Reference

Luke 8:26-39, Galatians 3:23-29

Good morning. Any other week I’d be compelled to talk about the Gerasene Demoniac, as this man in our complex and very troubled Gospel reading is often called. This is one of the most fascinating, and also heartbreaking, stories in all the Gospels, and it touches deeply those who have ever struggled with or had a friend or family member suffer from mental illness.

It almost seems unfair for the church to drop this in our laps on an early summer Sunday—the second day of summer, even! 

So I’m going to preach on something different today, but first I’d like to pause, and acknowledge this man, possessed by a legion—that is, many—demons, whose life is improved at the end of the Gospel passage, but whose struggles undoubtedly didn’t end there. Because many of us know that mental health challenges of this kind are often lifelong, and are seldom cured in one fell swoop.

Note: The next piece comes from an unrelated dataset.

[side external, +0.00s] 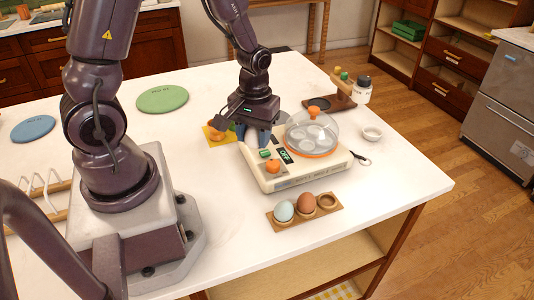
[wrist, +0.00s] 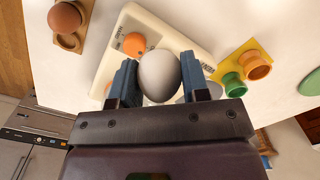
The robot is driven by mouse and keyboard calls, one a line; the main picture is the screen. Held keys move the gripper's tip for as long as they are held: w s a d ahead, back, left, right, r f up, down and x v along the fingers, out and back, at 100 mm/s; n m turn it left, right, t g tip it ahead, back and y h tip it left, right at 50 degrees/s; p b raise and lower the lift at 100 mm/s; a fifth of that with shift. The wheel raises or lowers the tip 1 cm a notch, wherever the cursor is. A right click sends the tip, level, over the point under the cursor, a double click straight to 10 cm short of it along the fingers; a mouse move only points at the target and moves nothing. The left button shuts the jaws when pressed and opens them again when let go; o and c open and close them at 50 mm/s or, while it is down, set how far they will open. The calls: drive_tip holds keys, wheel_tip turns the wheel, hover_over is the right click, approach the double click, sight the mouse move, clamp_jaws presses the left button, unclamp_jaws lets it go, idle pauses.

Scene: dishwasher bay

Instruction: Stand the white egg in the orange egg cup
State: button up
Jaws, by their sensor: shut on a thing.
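My gripper (side external: 256,136) is shut on the white egg (wrist: 159,78), which sits between the two blue-grey fingers in the wrist view. In the side view the fingers hide most of the egg, above the left part of the cream egg cooker. The orange egg cup (wrist: 255,65) stands on a yellow mat (wrist: 240,52), to the right of my gripper in the wrist view. It looks empty. A green egg cup (wrist: 233,85) stands beside it. In the side view the yellow mat (side external: 212,138) lies left of my gripper, with the cups partly hidden.
The egg cooker (side external: 300,179) has an orange knob (side external: 273,166) and a clear domed lid (side external: 313,128). A wooden holder (side external: 283,222) in front carries a pale blue egg and a brown egg. Green and blue discs lie at left.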

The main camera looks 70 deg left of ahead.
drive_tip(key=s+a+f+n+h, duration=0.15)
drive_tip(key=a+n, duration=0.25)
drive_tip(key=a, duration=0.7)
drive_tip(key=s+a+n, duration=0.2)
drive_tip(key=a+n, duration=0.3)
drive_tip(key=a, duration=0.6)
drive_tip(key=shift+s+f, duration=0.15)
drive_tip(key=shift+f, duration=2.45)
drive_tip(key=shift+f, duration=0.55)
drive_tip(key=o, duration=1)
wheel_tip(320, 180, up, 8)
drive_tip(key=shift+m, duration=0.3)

Instead, there are moments of relief, and that relief comes in the form of small touches, gestures, displays of love and compassion … but families sometimes run out of the energy it takes. My heart today is with anyone whose own story in some way connects with this one, and I’m grateful to our Gospels (and the Church) for bringing people like him out of the shadows.

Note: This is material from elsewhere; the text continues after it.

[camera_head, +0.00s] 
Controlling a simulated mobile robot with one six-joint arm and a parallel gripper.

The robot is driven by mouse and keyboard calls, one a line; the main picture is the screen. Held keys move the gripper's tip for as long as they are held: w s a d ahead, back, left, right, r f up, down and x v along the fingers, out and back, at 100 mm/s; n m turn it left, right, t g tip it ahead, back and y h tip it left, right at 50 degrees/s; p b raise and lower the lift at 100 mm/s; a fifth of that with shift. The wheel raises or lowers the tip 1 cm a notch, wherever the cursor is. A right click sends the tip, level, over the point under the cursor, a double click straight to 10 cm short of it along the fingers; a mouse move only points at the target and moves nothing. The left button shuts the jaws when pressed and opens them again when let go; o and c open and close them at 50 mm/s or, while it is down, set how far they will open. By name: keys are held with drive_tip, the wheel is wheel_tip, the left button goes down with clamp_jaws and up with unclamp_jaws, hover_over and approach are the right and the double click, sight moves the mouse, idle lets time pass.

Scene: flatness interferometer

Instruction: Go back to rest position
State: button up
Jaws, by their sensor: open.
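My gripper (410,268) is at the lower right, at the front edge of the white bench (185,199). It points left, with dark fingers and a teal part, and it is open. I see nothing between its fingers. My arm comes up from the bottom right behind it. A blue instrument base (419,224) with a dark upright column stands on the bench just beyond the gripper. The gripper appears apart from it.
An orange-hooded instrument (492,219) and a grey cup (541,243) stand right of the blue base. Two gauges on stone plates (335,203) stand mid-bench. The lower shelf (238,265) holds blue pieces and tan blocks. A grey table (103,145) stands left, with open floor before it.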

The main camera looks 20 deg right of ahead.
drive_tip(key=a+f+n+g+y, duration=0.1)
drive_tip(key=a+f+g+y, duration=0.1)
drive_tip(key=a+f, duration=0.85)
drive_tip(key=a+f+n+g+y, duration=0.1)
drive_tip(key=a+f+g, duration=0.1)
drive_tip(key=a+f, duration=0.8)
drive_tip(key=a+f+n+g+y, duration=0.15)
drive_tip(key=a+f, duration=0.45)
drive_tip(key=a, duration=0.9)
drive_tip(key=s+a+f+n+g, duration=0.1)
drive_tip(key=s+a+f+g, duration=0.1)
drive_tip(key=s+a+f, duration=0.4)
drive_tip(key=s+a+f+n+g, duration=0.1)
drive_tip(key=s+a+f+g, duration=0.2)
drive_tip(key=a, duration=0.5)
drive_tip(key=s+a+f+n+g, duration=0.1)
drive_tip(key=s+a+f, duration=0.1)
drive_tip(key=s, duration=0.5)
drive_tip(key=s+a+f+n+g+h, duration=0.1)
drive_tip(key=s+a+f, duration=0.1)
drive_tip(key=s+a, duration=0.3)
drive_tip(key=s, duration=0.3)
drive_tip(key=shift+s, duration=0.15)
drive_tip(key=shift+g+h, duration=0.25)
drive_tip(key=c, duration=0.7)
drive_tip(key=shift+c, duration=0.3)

Now! That said, we’re also here this morning to celebrate—to celebrate the baptism of Lalo Chow, just newly one year old and the baby Jesus in last year’s Christmas pageant. A promising start to this sweet little man’s life :)

Welcome to his parents, Caro and Kyle, grandparents, Donna and Ray, and friends and family visiting.

I know Lalo’s parents and what draws them to this church and the Episcopal tradition, which is very much what this service of baptism is all about: caring for our neighbor, repairing the world, pursuing justice, living a life of service and surrender. The values we’ll clothe this child in today will be the ones he continues to be surrounded by not only in church, but at home. I’m grateful you’re all here and are a part of our parish. You bring to this place as much as we give you.

Our selection from Paul’s letter to the Galatians is perfect for today and I hope you’ll always remember it and associate it with this day in your son’s life. We’ve many of us heard this passage, even if we weren’t exactly sure who said it: in Christ there is neither east nor west, Jew nor Gentile, male nor female, slave nor free, but we are all one in Christ Jesus our Lord.

Paul lived and wrote just twenty years after Jesus, so earlier (by 20 and more years) than the Gospels were written. It’s sometimes said that Paul changed the homespun, rural faith of Jesus of Nazareth into an urban, philosophical faith. But Paul (more often than not) captures something of the spirit of Jesus, as much as those who came later. And I think very much so in this passage.

These were the big divisions of Paul’s (and by proximity, Jesus’) time, in their part of the world—life or death divisions. In his sermon “Paul’s letter to American Christians,” one of his early sermons, Martin Luther King sought to update this passage for our time. Pretending to be Paul speaking to Christians in this country in 1958, and using various excerpts from Paul’s writings including today’s reading from Galatians as his inspiration, King called out our fealty to our own small, petty manufactured divisions.

In Christ there is neither Lutheran, or Episcopalian, Roman Catholic, or Protestant, Methodist, or Baptist, or Presbyterian. In Christ (he goes on) there is neither White, nor Black, nor enslaved, nor rich nor poor. Some of these divisions, Paul never would have known. Others are exactly the same.  

As it turns out, today’s Gospel story of the Gerasene demoniac (the man who suffers and who is calmed by Jesus) is instructive, this morning. It takes place on the other side of the sea (lake) of Galilee, in territory and among people who weren’t Jesus’ own people. It’s one of the earliest instances in the Gospels of Jesus reaching out to someone outside his own tribe, on many levels--a Gentile, not Jewish, a sick person, not well, a societal outcast afflicted with demons. A lot of boundaries are being crossed in that journey from one side of the Sea of Galilee to another.

This Gospel reading is about crossing boundaries, and refusing to accept the divisions we create for ourselves, just as Paul implores in his letter to the Galatians.

As I liked to repeatedly say to our confirmation kids last year: When someone is lying on the side of the road hurt, it doesn’t matter what their faith is, or skin color, or sex or gender, or political party or whatever else we get so worked up about all the time. Male, Female, Jew, Christian, Muslim or Buddhist, Episcopal, Roman Catholic, black, white, rich, poor, Republican, Democrat, cis, trans, we’re all people with the same fears and vulnerabilities, and when someone is in down and in trouble, 

Just jump in and help. 

We’re about to welcome a new child into the faith. We’re about to reaffirm our own faith, and though Lalo (about to be baptized) doesn’t yet know how committed we all are, or are not, let’s remember that we do this, together, at every baptism of a new child, to hold ourselves accountable to God and to each other--and especially to the youngest among us. We will instill in them the trust and hope and faith that is only passed on by example--our example. Amen.